Supplied material.

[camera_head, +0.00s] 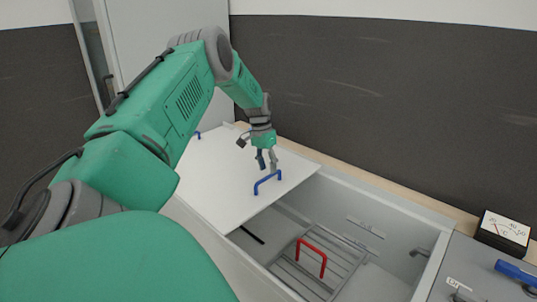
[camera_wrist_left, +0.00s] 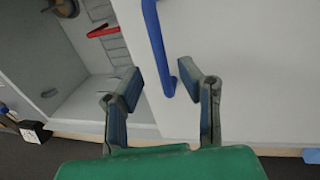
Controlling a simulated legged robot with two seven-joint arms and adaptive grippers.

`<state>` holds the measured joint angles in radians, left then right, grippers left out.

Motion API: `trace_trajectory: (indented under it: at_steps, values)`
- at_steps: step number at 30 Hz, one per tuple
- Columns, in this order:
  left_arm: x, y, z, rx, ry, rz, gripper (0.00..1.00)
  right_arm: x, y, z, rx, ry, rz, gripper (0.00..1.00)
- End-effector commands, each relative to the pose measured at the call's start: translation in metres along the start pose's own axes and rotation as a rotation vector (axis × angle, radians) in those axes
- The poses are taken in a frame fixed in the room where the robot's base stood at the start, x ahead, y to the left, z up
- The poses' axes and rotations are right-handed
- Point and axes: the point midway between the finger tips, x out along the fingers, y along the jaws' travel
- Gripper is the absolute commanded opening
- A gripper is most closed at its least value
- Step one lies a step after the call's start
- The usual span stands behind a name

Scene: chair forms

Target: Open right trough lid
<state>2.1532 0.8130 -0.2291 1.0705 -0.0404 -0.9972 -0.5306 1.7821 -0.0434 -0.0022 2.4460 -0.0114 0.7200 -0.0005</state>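The white lid (camera_head: 225,185) lies flat over the left part of the trough, and the right part of the trough (camera_head: 345,225) is uncovered. A blue handle (camera_head: 268,182) stands near the lid's right edge. It also shows in the left wrist view (camera_wrist_left: 157,45), with its end lying between the fingertips in the picture. My left gripper (camera_head: 267,161) is open and points down just behind this handle. Its fingers (camera_wrist_left: 157,82) are spread and empty; I cannot tell whether they touch the handle. My right gripper is not in view.
A rack with a red handle (camera_head: 312,257) sits inside the open trough. A second blue handle (camera_head: 198,135) shows further left. A dial meter (camera_head: 504,231) and a blue handle (camera_head: 516,271) are at the right. A dark wall (camera_head: 400,110) rises behind.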

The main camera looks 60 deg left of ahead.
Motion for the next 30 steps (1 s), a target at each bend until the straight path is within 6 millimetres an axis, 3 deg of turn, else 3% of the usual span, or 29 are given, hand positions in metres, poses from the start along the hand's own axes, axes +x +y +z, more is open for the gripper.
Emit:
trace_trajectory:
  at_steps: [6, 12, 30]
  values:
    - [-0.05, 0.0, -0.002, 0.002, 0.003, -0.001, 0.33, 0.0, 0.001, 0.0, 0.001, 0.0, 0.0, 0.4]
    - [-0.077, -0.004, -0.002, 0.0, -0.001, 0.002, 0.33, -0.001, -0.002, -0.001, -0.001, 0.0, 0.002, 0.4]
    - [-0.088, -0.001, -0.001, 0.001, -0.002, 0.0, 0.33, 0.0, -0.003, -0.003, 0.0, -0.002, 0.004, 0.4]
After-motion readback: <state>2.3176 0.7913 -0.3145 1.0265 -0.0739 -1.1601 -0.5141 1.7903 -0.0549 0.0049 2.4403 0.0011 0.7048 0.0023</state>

Your instructions.
Your task is to transcribe only the lines from the line containing "- The poses'" through the line containing "Target: Open right trough lid", word for word.

Task solution.
- The poses' axes and rotations are right-handed
- Point and axes: the point midway between the finger tips, x out along the fingers, y along the jaws' travel
- Gripper is the absolute commanded opening
- A gripper is most closed at its least value
- Step one lies a step after the call's start
- The usual span stands behind a name

Scene: chair forms

Target: Open right trough lid

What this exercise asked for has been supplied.